Artificial intelligent assistant

singult

ˈsingult Now arch.
  [ad. L. singultus a sob, a speech broken by sobs.]
  1. A sob.
  In the two quotations from Spenser, as well as in Tears Muses 232 and Colin Clout 168, the word is misprinted singulf in the original editions.

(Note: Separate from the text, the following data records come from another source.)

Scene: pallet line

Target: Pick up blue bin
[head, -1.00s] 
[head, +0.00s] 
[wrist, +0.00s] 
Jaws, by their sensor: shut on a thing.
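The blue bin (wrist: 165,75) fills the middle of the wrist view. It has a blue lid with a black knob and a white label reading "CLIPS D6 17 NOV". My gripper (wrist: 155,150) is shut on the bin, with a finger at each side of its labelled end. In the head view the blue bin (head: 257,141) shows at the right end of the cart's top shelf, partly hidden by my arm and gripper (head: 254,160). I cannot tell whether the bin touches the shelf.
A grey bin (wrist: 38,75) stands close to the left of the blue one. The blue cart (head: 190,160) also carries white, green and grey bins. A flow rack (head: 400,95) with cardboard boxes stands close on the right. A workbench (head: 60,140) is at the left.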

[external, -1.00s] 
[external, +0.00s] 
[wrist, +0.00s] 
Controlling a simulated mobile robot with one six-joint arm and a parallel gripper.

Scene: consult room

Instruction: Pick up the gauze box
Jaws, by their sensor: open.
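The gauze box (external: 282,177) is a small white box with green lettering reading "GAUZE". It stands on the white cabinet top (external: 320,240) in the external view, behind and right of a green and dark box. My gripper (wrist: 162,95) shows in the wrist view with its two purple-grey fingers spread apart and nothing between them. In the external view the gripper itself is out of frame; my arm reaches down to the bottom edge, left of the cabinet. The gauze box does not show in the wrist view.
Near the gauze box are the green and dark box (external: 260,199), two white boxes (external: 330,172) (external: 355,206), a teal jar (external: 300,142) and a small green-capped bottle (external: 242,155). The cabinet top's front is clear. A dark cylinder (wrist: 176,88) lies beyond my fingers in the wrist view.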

1590 Spenser F.Q. iii. xi. 12 There an huge heape of singultes did oppresse His strugling soule. 1596 Ibid. v. vi. 13 With deepe sighes, and singults few. 1616 Browne Brit. Past. ii. i, When her teares were stopt from eyther eye, Her singults, blubbrings, seem'd to make them flye Out at her oyster-mouth. 1621 Quarles Esther xv, Thus her plain'full mone, Commixt with bitter singults, she exprest. 1748 W. Melmoth Fitzosborne Lett. (1763) 291 Whiles frequent singults check'd his faltring tale. a 1756 G. West Educ. in Dodsley's Coll. Poems (1782) IV. 30 Heart-thrilling cries, with sobs and singults sore. 1820 Scott Monast. xxix, Had he foreseen it was to cost you these tears and singults.

   2. = singultus 1. Obs.—1

1661 Lovell Hist. Anim. & Min. 366 The singult, or hicket, which is a convulsive motion of the stomach.